### Directions
Gather all lines with the word "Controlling" in them.

***

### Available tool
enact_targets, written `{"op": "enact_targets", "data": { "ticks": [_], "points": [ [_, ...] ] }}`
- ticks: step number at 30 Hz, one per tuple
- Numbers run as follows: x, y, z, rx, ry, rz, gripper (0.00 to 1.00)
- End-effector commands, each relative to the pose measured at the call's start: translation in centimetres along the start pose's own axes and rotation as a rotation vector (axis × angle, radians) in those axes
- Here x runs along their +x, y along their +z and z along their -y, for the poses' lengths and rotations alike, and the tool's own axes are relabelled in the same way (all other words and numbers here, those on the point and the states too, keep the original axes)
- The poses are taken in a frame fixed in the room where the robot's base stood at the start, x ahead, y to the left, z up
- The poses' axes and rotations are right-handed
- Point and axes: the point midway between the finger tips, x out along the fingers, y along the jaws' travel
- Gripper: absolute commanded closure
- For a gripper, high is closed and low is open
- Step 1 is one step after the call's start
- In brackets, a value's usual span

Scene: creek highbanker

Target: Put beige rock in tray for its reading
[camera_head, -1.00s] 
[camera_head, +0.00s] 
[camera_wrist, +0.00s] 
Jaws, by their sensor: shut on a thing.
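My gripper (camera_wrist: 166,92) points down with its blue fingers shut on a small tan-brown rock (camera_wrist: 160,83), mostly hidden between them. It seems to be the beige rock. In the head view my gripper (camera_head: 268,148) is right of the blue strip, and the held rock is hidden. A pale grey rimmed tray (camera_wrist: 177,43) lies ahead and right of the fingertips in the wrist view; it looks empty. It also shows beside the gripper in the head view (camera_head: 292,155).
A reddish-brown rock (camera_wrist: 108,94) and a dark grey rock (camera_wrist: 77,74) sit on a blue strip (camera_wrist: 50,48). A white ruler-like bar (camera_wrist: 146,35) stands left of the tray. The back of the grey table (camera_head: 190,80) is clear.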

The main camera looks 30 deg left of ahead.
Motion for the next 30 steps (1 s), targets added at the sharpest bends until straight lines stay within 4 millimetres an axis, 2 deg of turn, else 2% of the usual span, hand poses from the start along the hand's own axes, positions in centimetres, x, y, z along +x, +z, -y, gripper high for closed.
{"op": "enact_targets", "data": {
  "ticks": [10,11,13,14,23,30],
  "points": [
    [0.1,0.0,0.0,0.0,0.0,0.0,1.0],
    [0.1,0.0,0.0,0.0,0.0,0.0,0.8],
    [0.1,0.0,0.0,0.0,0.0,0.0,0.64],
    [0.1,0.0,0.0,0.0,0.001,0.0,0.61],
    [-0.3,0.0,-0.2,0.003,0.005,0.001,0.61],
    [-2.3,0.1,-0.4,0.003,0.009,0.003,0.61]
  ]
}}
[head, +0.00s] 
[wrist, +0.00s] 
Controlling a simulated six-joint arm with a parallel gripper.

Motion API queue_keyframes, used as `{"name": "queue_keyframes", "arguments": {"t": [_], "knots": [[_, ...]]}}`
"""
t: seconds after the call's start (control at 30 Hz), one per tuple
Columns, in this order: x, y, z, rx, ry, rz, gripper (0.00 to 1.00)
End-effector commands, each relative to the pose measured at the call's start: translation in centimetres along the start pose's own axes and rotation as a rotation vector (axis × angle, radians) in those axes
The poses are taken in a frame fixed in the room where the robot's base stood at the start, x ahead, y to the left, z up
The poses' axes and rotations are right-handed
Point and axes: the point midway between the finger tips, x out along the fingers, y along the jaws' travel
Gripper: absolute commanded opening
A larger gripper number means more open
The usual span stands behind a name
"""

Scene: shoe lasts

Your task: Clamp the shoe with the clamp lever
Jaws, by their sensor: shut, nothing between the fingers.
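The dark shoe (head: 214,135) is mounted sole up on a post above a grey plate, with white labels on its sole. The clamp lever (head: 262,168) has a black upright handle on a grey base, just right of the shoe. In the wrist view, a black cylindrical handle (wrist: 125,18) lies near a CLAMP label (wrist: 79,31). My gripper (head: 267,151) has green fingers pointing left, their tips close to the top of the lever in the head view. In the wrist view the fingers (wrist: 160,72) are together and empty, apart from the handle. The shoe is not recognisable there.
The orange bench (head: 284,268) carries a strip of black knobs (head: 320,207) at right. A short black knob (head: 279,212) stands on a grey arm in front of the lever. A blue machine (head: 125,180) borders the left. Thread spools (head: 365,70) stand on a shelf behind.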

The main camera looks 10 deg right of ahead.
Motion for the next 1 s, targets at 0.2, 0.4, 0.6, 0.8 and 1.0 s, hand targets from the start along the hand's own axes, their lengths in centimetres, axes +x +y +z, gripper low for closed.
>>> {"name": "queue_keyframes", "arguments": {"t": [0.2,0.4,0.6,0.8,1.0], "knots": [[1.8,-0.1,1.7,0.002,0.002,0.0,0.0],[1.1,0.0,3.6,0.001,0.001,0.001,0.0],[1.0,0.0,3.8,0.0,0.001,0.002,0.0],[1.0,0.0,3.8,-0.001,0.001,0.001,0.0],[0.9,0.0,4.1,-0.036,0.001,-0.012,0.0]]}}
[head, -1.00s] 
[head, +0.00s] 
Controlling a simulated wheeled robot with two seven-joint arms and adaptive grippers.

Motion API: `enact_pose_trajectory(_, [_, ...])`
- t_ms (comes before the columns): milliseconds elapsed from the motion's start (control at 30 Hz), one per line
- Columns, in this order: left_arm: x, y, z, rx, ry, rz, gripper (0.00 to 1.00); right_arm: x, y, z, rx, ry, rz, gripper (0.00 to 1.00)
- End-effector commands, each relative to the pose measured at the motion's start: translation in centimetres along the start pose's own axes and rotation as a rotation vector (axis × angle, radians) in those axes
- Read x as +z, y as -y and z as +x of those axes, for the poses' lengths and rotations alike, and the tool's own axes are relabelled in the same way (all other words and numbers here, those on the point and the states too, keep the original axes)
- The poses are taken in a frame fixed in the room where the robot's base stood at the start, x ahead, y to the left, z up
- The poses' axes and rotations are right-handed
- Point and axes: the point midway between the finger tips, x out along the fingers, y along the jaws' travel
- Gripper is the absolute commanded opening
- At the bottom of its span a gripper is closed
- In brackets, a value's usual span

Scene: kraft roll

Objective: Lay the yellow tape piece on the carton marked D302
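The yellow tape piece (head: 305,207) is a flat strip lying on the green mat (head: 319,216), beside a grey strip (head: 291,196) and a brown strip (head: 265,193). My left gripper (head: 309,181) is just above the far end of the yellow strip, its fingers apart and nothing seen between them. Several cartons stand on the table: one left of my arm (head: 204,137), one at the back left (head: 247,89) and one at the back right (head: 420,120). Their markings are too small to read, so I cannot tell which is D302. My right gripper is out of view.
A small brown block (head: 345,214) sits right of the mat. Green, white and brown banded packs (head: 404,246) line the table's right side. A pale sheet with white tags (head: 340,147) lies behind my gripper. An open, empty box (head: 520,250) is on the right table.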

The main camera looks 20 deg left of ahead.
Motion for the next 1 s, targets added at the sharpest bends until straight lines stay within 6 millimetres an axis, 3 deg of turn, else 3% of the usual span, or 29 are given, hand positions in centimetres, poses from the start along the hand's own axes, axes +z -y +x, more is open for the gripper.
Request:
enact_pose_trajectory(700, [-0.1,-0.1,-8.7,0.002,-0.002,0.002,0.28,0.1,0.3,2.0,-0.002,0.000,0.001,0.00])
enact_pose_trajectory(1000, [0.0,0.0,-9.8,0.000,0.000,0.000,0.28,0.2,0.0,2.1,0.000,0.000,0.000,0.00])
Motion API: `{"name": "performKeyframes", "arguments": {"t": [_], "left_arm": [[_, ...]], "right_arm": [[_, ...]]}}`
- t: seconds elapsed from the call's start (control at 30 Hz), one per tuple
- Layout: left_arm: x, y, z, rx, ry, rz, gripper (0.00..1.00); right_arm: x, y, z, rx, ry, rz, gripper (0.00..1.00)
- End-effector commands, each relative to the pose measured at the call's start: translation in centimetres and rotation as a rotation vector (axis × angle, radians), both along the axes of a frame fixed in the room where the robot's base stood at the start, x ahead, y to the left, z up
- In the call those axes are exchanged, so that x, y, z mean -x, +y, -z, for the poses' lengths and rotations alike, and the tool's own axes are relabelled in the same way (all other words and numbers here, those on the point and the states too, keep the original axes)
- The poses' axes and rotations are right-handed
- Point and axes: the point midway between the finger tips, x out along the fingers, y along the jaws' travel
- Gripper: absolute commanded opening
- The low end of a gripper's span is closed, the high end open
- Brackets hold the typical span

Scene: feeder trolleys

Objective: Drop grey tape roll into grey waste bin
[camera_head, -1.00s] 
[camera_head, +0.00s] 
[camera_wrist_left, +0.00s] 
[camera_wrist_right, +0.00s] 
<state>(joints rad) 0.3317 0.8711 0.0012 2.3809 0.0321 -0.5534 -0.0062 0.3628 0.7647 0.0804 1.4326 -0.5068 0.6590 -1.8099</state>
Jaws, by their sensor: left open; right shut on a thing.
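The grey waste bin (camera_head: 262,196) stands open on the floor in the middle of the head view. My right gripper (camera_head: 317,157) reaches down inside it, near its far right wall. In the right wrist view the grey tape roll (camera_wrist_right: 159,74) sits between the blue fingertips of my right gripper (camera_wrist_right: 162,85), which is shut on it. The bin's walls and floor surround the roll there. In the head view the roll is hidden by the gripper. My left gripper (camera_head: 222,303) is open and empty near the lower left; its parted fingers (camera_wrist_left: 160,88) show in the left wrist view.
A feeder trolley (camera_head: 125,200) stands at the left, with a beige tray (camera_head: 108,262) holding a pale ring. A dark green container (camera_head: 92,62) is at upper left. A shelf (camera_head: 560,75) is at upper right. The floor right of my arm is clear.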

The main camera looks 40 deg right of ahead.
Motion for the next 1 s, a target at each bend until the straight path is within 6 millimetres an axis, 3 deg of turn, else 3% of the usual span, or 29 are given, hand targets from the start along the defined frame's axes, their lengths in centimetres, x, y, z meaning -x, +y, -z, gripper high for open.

***

### Response for this exercise
Controlling a simulated six-joint arm with a parallel gripper.
Controlling a simulated wheeled robot with two seven-joint arms and adaptive grippers.

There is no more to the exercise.